On Tuesday, Lizzo was hit with a lawsuit from three of her former dancers, who allege that they faced a hostile work environment while employed by the singer. The suit, which also names Lizzo’s production company and her dance captain Shirlene Quigley, includes numerous complaints about sexual, racial, religious, and disability harassment, as well as assault.
The news is particularly disappointing for fans of Lizzo, given her purported commitment to social justice issues and to empowering plus-size women of color. Prior to the suit, Lizzo was outspoken against racism, publicly criticized anti-abortion and anti-trans laws, and made headlines for clapping back at trolls who fat-shamed her. Two of the plaintiffs, Arianna Davis and Crystal Williams, were hired in 2021 through Lizzo’s Emmy-winning Amazon Prime show Watch Out For The Big Grrrls, a competition show in which winners got jobs dancing in her tour. Like Lizzo’s dancers, the contestants were all plus-size, and many were women of color. Their journeys to self-acceptance provided key plot lines for the series. “Girls that look like me don’t get representation,” Lizzo said in the series’ trailer. “Time to pull up my sleeves and find them myself.”

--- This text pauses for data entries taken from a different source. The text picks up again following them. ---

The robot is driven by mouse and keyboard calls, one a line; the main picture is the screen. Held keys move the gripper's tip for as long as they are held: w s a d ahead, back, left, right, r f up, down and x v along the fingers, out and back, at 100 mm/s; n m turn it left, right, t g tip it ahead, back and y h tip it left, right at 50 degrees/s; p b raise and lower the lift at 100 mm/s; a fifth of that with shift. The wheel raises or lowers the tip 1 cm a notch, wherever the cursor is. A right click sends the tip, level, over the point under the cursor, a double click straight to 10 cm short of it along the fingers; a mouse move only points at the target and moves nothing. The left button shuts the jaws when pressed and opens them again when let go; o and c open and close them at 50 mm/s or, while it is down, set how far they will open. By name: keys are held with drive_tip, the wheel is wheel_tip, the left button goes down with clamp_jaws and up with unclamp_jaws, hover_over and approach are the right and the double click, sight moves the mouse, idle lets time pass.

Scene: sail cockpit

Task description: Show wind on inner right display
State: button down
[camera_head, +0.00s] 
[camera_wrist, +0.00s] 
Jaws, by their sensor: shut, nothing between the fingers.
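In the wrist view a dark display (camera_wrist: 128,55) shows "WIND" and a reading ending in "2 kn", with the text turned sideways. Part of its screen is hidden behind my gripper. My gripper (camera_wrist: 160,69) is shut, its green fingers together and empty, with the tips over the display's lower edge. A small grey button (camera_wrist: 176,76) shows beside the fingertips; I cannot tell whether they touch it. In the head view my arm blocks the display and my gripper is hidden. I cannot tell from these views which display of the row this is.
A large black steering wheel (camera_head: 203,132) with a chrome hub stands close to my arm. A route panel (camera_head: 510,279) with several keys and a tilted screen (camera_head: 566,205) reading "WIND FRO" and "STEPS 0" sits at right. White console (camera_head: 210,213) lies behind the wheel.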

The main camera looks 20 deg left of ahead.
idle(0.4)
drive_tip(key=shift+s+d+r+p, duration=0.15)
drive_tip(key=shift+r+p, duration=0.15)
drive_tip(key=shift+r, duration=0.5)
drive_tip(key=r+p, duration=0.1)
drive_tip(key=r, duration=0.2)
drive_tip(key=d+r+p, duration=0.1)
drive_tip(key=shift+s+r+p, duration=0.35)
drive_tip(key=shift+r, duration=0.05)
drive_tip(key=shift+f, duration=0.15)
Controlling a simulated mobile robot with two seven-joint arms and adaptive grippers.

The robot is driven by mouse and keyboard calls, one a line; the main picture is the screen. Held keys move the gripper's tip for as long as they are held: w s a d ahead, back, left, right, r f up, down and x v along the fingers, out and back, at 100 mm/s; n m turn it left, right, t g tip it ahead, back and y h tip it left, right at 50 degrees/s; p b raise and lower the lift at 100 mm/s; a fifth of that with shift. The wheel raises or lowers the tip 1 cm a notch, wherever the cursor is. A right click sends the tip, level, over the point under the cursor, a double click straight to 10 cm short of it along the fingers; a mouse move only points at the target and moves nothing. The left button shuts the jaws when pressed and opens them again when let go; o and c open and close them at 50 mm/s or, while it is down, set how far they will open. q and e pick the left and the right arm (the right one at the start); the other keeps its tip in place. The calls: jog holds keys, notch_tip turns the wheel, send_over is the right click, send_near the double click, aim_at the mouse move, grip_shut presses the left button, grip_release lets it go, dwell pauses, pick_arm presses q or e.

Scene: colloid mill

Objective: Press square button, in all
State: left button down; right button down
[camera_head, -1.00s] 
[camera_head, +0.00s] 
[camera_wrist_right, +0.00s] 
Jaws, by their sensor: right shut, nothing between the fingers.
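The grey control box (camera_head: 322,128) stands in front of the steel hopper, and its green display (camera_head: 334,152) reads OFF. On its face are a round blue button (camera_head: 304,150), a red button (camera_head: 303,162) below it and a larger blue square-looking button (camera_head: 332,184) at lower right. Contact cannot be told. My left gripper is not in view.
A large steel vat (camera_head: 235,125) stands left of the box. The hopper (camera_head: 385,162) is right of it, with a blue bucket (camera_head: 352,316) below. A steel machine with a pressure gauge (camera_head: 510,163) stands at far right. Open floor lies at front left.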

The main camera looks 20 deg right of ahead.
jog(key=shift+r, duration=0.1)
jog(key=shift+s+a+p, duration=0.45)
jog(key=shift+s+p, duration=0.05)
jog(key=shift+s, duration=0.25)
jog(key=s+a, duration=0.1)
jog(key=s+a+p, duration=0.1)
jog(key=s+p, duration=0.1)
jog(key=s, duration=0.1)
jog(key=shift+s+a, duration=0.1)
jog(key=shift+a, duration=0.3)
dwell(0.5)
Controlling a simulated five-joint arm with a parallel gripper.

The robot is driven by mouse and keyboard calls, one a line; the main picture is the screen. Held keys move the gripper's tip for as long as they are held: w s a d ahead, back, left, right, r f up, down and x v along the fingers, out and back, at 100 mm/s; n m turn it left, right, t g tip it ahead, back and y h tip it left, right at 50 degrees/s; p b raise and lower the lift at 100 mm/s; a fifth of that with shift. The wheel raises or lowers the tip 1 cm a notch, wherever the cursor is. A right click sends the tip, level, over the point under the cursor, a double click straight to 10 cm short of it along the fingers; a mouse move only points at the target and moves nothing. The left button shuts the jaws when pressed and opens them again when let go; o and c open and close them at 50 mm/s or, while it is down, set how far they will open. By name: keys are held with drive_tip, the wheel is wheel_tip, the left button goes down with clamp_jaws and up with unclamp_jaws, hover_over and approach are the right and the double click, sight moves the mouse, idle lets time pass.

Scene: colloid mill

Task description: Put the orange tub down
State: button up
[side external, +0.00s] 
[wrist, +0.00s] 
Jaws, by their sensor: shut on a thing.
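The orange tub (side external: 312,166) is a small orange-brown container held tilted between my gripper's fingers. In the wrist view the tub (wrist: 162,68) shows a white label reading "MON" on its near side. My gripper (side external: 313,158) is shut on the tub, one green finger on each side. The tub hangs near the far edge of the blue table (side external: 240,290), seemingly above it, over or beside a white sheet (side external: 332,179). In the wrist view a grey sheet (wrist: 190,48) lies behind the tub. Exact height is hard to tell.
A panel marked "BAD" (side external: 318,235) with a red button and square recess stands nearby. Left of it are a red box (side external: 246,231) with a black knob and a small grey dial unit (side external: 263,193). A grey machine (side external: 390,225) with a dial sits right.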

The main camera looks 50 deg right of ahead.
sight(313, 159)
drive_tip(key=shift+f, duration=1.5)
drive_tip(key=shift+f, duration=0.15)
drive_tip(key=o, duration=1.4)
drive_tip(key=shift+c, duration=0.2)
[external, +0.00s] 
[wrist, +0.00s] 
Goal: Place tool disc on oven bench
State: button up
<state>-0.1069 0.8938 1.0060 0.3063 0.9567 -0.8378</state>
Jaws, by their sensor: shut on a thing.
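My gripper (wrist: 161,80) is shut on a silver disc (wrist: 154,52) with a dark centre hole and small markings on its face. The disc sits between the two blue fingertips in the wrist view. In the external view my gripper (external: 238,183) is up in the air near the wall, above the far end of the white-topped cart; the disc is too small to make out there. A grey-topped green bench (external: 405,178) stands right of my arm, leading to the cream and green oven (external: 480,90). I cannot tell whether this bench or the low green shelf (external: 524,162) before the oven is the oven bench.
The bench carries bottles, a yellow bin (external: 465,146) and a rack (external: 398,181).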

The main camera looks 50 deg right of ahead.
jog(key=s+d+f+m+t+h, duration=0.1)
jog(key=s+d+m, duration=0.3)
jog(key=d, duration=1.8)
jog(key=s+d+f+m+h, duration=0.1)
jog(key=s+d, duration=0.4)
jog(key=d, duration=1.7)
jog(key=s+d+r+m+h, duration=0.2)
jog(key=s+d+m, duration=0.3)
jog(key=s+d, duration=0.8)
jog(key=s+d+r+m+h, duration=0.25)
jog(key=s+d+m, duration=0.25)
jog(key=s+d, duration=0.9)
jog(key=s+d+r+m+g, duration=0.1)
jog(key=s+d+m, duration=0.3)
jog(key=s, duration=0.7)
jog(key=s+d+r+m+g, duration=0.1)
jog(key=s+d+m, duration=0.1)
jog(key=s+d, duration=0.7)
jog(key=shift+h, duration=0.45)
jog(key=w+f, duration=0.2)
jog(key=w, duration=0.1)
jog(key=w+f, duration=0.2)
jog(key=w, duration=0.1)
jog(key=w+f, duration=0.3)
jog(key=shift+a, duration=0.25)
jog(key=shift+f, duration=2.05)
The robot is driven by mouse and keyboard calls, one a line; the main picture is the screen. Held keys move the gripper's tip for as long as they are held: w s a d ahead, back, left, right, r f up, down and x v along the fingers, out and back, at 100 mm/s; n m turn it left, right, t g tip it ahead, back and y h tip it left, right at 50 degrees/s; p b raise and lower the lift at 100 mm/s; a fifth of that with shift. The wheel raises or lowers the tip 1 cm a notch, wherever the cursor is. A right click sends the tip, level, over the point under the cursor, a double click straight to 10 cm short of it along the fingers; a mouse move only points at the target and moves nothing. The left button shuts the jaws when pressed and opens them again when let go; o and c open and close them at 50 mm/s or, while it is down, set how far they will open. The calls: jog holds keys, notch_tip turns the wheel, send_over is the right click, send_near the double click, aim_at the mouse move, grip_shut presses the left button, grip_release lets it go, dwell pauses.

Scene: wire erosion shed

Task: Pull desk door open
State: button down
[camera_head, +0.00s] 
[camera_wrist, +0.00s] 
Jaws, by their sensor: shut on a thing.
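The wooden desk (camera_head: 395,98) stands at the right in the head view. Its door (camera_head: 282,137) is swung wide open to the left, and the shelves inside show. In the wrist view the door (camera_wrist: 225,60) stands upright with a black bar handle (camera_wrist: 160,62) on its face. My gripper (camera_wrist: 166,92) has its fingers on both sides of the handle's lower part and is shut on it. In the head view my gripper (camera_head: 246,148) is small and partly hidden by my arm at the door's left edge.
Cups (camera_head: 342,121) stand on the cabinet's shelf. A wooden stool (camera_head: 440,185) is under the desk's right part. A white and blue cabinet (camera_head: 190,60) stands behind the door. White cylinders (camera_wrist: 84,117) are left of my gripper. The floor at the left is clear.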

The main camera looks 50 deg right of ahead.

For those of us outside the industry, it’s easy to get swept up in thinking of the entertainment world as a realm of art, not commerce. But if this summer of strikes has taught us anything, it’s that entertainment isn’t distinct from any other industry when it comes to the politics of labor. And while Lizzo may have championed inclusive values in public, it’s important to remember that, like many celebrities, the singer is not just a personal brand; she’s also an employer. In the lawsuit, she is named or included in five of the nine complaints. The plaintiffs claim that the singer and her production company put dancers in a precarious financial position by leaving them on “soft hold” between shows. This means if they accepted other jobs they would risk losing employment with Lizzo, despite not being paid for these breaks, which could last for months at a time. While they eventually negotiated a retainer at 50 percent of their salaries, on par with what musicians on the tour were already receiving, the suit says the dancers, many of whom were plus-size women of color, felt increased tension with management after negotiations.
According to the suit, Lizzo also crossed personal boundaries with her dancers. At least twice she took them to see nude performances during after-show excursions that were not technically mandatory, but were widely viewed as necessary to curry favor and ensure future employment. During one interactive performance, she allegedly pressured dancers to touch the performers by grabbing their breasts and eating bananas out of their vaginas. The suit also claims Lizzo failed to protect dancers from religious harassment by dance captain Shirlene Quigley, who allegedly preached about her Christian faith to dancers, inappropriately probing their personal lives, judging them for their sexual pasts, and oversharing about her own sex life. Arguably the most disturbing allegation is the assault claim: Dancers say they feared for their physical safety when Lizzo lashed out at one dancer, Noelle Rodriguez, who resigned because of how Lizzo handled a work conflict. The suit says that the singer approached Rodriguez, “cracking her knuckles, balling her fists, and exclaiming, ‘You’re lucky. You’re so f—ing lucky!’” Rodriguez “feared that Lizzo intended to hit her and would have done so if one of the other dancers had not intervened.”
At the moment of writing this, Lizzo hasn’t addressed the accusations. Without comment, it’s impossible to judge exactly how sincerely she believes in the values she professes and how she squares those values with her alleged behavior. Yet the suit can’t help but bring a hollow ring to her previous calls for representation. Lizzo’s fair treatment of her workers should be a precondition for her representational politics, and a failure of one marks the failure of the other.
Representation is powerful. It can impact mental health, change career paths, and, if done wrong, retrench preexisting prejudices. But representation on its own isn’t enough; it needs to be paired with systemic transformation. If the goal of diversity in pop culture is to expand our social imagination, then there needs to be real-life change to make spaces welcoming for marginalized people. Otherwise, it’s purely symbolic.
I actually enjoyed Watch Out For The Big Grrrls when it first premiered. I liked seeing bodies outside the Kardashian-Jenner mould, watching women follow their dreams, and the idea that Lizzo could represent a new vision for who could be a pop star. More than anything, I’d love to believe it was reality. Looking back now, it feels more like a fantasy.
Update, August 3: Lizzo released a statement denying the allegations. “Usually, I choose not to respond to false allegations, but these are as unbelievable as they sound and too outrageous to not be addressed,” she wrote. She described the former dancers who brought these allegations as “former employees who have already publicly admitted that they were told their behavior on tour was inappropriate and unprofessional.”